Le conseguenze della tensione tra Washington e Pechino si estendono anche al settore delle criptovalute.
Una vittima illustre della guerra dei dazi potrebbe essere infatti Bitmain, colosso cinese del mining e produttore di macchine specializzate nell’estrazione di bitcoin.
Nel mese di giugno il Rappresentante per il Commercio degli Stati Uniti d’America ha classificato l’hardware di Bitmain, chiamato Antminer S9, come “apparecchio per macchine elettriche”, e quindi soggetto a una tariffa del 2,6%. Prima era registrato alla voce “macchine per l’elaborazione dati”.
La nuova etichetta ha fatto sì che l’Antminer, le cui vendite negli USA rappresentano il 51% del totale, finisse nell’elenco delle merci cinesi colpite da tariffe aggiuntive del 25%, entrate in vigore ad agosto.Così, dopo questa batosta, Bitmain vede i dazi sulle spedizioni negli Stati Uniti passare dallo 0 al 27,6%.
E le vendite di queste apparecchiature contano per il 91% del business dell’azienda.
Questi sviluppi avrebbero costretto Bitmain, che ha già pubblicato il suo prospetto informativo in preparazione della IPO presso la Borsa di Hong Kong, a correggere le stime sui ricavi per il 2018 da 8 a 3 miliardi di dollari, secondo alcune indiscrezioni girate su Twitter.
“Sono difficoltà ulteriori che vanno ad aggiungersi alla pressione generale esercitata sull’azionario cinese.

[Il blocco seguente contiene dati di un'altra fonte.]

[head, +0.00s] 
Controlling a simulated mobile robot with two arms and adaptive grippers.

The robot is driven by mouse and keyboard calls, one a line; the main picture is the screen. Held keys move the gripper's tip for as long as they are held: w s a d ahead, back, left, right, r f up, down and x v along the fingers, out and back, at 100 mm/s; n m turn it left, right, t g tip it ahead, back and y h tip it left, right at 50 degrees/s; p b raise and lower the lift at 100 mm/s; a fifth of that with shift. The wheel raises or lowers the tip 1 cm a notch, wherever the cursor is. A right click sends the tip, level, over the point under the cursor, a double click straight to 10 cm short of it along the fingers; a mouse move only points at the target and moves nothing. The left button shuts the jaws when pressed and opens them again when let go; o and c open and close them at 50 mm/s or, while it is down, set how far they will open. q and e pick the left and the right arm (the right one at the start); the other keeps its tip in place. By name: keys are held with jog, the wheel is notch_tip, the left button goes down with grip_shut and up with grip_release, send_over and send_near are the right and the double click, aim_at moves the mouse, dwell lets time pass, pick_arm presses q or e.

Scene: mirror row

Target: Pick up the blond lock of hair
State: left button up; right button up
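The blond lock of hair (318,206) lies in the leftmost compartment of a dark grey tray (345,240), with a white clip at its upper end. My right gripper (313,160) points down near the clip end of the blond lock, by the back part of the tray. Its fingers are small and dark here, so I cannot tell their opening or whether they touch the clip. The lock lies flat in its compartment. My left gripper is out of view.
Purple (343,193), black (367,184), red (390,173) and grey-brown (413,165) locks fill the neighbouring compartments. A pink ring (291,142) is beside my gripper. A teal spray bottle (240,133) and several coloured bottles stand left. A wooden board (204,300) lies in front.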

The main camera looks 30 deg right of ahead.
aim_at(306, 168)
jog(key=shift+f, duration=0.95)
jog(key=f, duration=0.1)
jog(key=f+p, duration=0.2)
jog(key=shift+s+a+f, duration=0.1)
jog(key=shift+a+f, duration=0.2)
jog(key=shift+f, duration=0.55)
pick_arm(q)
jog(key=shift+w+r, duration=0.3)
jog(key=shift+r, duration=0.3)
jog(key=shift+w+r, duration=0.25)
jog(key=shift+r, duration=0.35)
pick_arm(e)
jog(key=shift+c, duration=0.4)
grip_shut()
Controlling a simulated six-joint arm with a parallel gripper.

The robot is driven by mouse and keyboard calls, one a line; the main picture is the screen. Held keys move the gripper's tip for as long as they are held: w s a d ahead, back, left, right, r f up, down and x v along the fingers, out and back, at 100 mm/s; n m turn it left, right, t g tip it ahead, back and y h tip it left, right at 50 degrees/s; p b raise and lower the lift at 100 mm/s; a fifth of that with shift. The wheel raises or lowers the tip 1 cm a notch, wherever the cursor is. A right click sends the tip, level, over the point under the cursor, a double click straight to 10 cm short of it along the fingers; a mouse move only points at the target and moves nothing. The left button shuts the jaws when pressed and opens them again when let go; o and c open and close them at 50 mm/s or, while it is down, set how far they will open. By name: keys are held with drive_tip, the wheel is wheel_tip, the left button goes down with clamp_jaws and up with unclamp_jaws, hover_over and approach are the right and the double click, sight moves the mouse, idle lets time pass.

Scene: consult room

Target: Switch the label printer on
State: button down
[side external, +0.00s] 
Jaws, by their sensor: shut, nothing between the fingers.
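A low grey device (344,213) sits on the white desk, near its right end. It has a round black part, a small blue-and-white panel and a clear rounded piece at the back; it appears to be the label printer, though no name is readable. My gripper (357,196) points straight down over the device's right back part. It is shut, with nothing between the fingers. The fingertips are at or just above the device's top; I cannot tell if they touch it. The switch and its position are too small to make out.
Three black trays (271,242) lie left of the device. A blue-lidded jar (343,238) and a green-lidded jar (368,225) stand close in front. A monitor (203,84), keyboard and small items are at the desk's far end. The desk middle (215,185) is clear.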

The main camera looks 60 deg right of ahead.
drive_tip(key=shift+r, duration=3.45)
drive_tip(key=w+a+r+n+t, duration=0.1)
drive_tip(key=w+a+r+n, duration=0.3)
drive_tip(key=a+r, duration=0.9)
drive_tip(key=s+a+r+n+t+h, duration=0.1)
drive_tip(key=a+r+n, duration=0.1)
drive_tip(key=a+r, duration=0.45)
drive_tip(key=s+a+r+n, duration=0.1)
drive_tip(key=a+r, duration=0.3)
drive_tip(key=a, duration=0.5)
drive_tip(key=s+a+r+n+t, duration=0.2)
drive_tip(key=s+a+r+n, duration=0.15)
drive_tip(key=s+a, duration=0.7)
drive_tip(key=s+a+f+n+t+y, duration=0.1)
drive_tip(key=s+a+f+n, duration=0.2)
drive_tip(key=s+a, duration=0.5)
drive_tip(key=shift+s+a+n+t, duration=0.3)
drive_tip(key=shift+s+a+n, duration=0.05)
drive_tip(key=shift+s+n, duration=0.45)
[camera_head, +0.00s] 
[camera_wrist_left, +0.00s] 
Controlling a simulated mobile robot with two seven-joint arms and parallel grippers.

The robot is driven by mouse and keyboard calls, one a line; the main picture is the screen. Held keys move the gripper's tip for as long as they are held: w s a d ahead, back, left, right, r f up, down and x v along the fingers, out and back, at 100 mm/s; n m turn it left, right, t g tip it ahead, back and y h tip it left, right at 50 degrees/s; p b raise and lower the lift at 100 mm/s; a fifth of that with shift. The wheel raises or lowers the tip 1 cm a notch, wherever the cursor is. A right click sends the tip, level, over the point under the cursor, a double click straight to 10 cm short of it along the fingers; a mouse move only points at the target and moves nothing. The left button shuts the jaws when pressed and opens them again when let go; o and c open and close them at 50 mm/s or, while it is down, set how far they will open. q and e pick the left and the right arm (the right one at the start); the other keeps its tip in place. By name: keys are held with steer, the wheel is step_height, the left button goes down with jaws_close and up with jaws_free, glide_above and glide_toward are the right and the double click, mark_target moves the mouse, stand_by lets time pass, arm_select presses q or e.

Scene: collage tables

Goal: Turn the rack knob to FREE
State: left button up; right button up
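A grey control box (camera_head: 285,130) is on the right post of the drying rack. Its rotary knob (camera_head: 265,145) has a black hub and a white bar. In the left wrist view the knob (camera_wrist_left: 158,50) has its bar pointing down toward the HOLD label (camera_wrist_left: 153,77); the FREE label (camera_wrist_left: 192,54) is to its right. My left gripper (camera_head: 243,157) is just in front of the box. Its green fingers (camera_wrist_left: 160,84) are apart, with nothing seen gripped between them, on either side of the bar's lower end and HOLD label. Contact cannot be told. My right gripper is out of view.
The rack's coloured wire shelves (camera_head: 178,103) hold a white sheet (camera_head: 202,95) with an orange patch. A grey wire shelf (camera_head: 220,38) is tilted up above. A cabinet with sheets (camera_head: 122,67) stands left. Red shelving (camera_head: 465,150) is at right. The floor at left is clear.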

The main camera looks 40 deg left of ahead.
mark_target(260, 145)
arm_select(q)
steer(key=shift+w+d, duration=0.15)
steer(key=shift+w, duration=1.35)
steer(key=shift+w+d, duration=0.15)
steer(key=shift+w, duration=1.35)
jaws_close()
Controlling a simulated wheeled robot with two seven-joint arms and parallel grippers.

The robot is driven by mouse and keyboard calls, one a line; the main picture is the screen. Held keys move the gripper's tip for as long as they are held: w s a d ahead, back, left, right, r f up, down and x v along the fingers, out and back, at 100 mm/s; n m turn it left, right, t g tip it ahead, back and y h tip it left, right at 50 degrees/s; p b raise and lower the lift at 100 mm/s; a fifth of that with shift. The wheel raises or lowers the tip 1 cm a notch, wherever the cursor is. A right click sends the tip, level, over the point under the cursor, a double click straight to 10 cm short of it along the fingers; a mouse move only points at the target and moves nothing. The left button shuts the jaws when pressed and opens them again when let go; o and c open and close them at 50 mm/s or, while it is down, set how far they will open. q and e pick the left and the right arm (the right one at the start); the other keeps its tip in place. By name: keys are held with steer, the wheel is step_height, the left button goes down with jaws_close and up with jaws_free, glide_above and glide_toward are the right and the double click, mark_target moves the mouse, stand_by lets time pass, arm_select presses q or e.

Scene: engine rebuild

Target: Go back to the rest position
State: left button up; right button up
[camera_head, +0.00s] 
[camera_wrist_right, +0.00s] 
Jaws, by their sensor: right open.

Non è certo il migliore dei momenti per lanciare una IPO in Cina, specie se si è una società tech con forte dipendenza dall’export verso gli Stati Uniti”, commenta Anatoliy Kyazev di Exante.
>E il ruolo pesante della Cina nel segmento del mining rischia di aprire un altro fronte. Pare che l’amministrazione Trump non veda di buon occhio la concentrazione dei siti di estrazione di bitcoin a Pechino e dintorni. Lo ha rivelato Corey Johnson, il chief market strategist di Ripple:
“La Casa Bianca, in particolare, sembra pensare a cosa significa avere l’80% delle miniere di bitcoin in Cina e la maggior parte delle miniere di ether in Cina”.
Questa riflessione, suggerisce Johnson, sta costruendo le basi per un interesse di Washington nei confronti di Ripple e del suo token XRP.
“Quando si guarda a XRP, non c’è mining, quindi da un aspetto di controllo straniero o di impatto ambientale. XRP è una bestia molto diversa. E nelle conversazioni che abbiamo avuto con l’amministrazione, sembra che lo capiscano e pensino che possa avere importanza”.